What you will do
Scan the lines below; pull out those with "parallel".
Start Exercise data
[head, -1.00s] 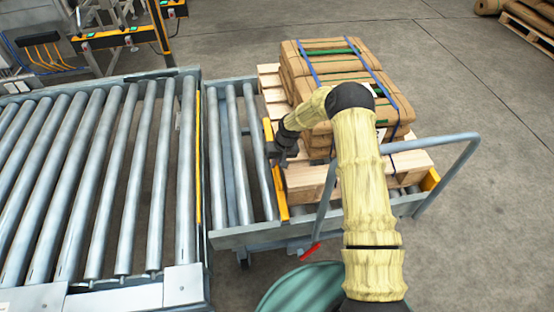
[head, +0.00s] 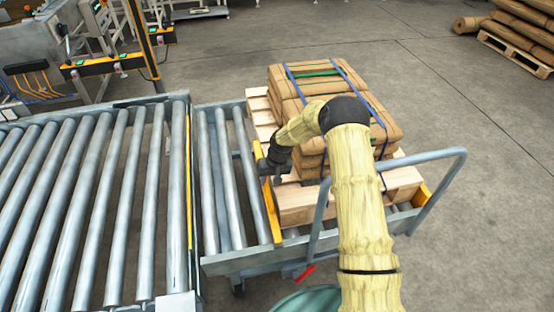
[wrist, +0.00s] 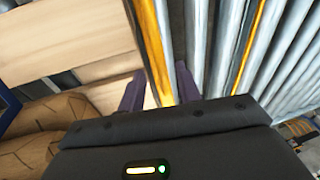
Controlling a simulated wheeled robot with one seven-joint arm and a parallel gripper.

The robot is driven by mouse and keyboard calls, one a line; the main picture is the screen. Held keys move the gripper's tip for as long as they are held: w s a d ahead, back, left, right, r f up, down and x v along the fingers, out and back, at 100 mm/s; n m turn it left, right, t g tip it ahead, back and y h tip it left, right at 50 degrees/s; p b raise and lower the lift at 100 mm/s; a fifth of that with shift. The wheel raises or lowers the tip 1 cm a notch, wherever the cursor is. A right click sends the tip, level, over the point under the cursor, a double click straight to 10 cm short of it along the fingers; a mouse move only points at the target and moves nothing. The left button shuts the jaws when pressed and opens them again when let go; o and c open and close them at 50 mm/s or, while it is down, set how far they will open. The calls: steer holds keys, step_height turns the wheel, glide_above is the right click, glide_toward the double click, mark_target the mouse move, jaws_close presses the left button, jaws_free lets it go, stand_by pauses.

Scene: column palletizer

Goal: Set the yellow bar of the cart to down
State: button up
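The yellow bar (head: 270,212) stands along the left edge of the loaded pallet on the cart (head: 235,263), between the pallet and the cart's rollers. It looks raised above the rollers. My gripper (head: 273,171) is over the bar, near its middle. In the wrist view the two dark fingers (wrist: 159,82) are spread apart, with the yellow bar (wrist: 152,45) between them. I see no clear contact with either finger. The lower part of the bar is hidden behind the gripper body.
Strapped brown sacks (head: 300,80) lie on a wooden pallet (head: 300,203) right of the bar. The cart has a grey push handle (head: 445,165), a red pedal (head: 305,272) and a second yellow piece (head: 421,196). A roller conveyor (head: 110,210) adjoins on the left. Open floor lies right.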

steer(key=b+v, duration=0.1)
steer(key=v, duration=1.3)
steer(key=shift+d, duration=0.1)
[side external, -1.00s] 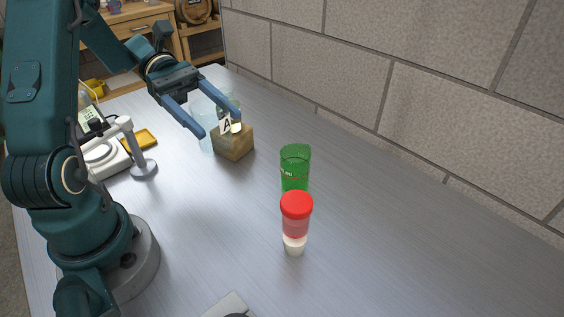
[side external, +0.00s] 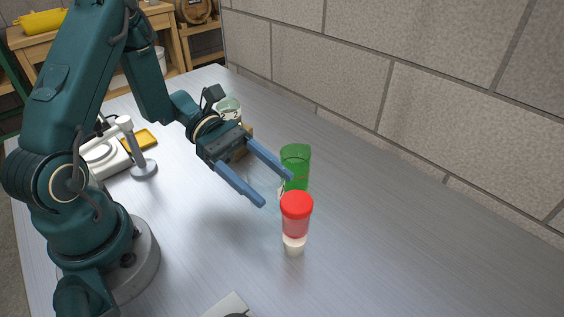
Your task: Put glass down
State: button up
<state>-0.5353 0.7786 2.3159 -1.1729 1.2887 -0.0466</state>
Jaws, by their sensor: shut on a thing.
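My gripper (side external: 276,190) is shut on a clear glass (side external: 272,213). The glass is very faint against the grey table. A green glass (side external: 296,160) stands just beyond the right fingertip.
A red-capped container (side external: 296,222) stands in front of the green glass, close to the held glass. A wooden block (side external: 246,143) and another clear glass (side external: 229,107) are behind my gripper. The table (side external: 420,250) is clear at right.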

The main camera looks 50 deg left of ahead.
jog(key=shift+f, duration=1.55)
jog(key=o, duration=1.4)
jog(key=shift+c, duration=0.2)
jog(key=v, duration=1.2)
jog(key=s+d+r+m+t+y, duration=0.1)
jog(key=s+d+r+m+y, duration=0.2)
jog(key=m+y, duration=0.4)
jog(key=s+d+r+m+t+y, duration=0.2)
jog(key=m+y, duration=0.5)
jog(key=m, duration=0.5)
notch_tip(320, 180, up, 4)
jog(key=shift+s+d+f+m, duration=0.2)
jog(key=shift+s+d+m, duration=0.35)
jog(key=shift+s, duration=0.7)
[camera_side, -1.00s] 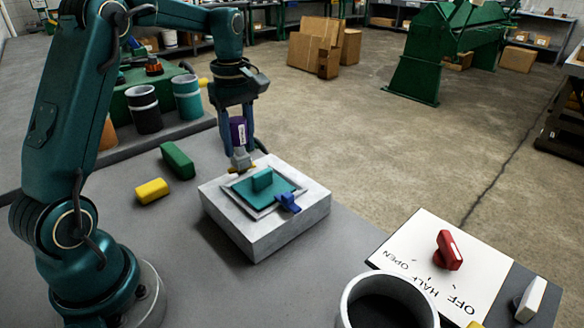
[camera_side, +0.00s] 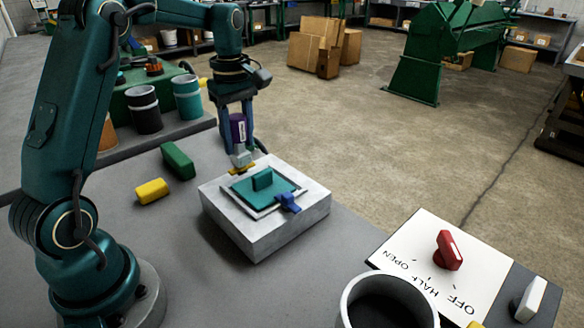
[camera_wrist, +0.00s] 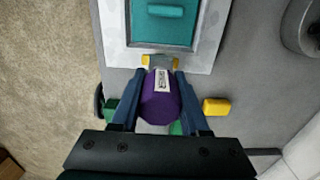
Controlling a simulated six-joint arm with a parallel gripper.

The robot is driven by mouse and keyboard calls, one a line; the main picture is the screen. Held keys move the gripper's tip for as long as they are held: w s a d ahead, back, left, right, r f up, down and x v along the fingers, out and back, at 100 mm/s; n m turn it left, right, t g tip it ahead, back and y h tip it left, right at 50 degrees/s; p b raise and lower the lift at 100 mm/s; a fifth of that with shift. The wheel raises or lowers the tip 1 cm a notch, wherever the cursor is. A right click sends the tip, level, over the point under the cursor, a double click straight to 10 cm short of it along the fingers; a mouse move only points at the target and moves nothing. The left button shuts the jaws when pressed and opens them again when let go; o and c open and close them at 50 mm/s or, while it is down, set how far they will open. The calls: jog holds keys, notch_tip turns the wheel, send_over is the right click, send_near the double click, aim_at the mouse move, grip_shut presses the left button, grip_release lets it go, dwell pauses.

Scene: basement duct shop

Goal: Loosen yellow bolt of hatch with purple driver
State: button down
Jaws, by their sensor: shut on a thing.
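My gripper (camera_side: 238,135) is shut on the purple driver (camera_side: 238,127), which is upright with its tip down. The driver also shows between my fingers in the wrist view (camera_wrist: 160,100). Its grey lower end is at the yellow bolt (camera_side: 242,171), at the back left edge of the hatch; in the wrist view yellow shows on both sides of the tip. I cannot tell whether the tip is fully seated. The hatch (camera_side: 246,190) is a teal plate with a raised handle, set in a pale grey block (camera_side: 264,238). A blue latch (camera_side: 288,202) sits on its near right edge.
A yellow block (camera_side: 152,191) and a green block (camera_side: 177,161) lie left of the hatch. A grey round pot (camera_side: 350,300) and a panel with a red knob (camera_side: 447,251) stand at the front right. Several cups stand behind on the left.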

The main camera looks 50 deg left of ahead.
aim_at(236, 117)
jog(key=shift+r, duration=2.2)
End Exercise data
Complete response
Controlling a simulated wheeled robot with one seven-joint arm and a parallel gripper.
Controlling a simulated six-joint arm with a parallel gripper.

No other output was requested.